We’ve all been taught the triangle: time, cost, and quality. You can pick two. In reality, quality is usually the one that gets left behind. Time and money are easier to quantify, easier to justify, and easier to prioritise. Quality, by contrast, is often treated as optional. It’s something people say they care about, but are quick to compromise when the pressure builds.
In many cases, this isn’t intentional. It’s just that time and cost are simpler to manage. They’re visible in timelines and budgets. Quality requires judgment, experience, and taste, which are harder to measure and even harder to defend. When teams are under pressure, they make choices that feel safer to explain. Prioritising quality doesn’t always feel like the safest bet.
Over the years, I’ve focused heavily on making teams more consistent and more efficient. The goal was never just to move faster. It was to create space for better work. When your systems run smoothly and the process is clear, people have more time to think, refine, and improve. That time allows for better decisions and stronger output, which in turn leads to greater value.
The challenge is that many companies don’t use that extra time to improve the work. They use it to increase the volume. Rather than investing in depth, they chase speed. The teams that were just beginning to find their rhythm are pushed harder. The space that could have been used to craft something meaningful is filled with more deliverables. The opportunity to raise the standard is missed.
When I speak with executives, they often ask how to improve their organisation’s output or their team’s performance. I always return to the same answer: focus on quality. That doesn’t just mean polishing the end result. It means creating the conditions for quality to emerge. It means giving people the time and space to do great work, and showing that craft and care are not just welcomed, but expected.
This mindset doesn’t just improve the output. It improves the experience of doing the work. When people are proud of what they make, they stay longer. They care more. They push each other. But when work is rushed, compromised, or constantly deprioritised, motivation fades. People leave. And when they go, they take more than their job title. They take institutional knowledge, momentum, and culture with them.
The strongest teams I’ve led were held together by a shared commitment to quality. They were efficient, yes, but they also had pride in what they produced. That pride created resilience. People stayed because they believed in what they were building and because they knew their time and effort mattered.

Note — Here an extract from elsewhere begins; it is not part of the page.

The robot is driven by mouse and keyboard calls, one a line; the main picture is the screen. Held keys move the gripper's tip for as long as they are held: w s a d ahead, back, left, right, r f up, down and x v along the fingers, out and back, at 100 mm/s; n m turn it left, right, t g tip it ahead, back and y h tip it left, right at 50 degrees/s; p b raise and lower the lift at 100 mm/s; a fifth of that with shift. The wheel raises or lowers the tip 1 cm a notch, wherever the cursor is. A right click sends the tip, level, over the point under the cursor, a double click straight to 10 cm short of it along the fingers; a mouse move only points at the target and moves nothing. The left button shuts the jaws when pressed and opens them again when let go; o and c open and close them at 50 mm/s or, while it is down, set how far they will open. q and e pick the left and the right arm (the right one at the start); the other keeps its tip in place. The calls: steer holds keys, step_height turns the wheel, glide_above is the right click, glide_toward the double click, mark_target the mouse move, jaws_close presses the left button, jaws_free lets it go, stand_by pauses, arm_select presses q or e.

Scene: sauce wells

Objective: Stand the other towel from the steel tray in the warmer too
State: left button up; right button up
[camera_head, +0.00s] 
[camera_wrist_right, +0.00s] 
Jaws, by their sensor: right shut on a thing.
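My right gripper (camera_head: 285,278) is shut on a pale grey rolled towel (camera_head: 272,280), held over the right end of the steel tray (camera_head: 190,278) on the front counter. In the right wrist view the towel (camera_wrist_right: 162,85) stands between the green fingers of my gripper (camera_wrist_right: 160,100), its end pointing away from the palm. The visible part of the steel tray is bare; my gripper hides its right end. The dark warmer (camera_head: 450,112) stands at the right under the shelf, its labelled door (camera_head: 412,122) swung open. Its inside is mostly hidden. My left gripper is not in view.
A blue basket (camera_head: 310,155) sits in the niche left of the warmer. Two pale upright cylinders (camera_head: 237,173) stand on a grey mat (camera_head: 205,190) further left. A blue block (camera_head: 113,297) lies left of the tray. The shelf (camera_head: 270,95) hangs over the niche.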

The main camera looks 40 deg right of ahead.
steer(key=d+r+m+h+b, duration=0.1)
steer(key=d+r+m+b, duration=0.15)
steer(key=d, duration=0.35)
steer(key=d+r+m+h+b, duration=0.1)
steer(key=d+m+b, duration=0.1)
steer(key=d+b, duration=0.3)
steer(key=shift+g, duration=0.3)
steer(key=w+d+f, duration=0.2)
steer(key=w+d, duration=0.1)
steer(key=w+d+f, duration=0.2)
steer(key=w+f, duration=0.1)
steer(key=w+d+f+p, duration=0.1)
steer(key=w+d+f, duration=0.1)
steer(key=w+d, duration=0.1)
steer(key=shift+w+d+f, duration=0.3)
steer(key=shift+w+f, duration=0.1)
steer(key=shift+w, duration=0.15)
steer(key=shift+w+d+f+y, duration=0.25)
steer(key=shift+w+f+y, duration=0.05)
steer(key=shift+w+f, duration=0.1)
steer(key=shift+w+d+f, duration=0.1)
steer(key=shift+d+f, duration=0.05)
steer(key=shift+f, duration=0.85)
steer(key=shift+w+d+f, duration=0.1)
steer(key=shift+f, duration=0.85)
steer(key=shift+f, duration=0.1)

Quality is not a luxury or a nice-to-have. It is the foundation of sustainable work, strong teams, and long-term value. When it is prioritised, everything else gets better – from the work itself to the people behind it.
The best work I’ve seen in my career, and the most successful teams I’ve worked with, all had one thing in common. They were built on quality. Not occasionally. Consistently. Intentionally. And it made all the difference.
Because when you make time for quality, you’re not slowing things down. You’re creating value. That time becomes the reason people stay, the reason the work stands out, and ultimately, the reason the business grows. Time for quality doesn’t cost you money – it earns it.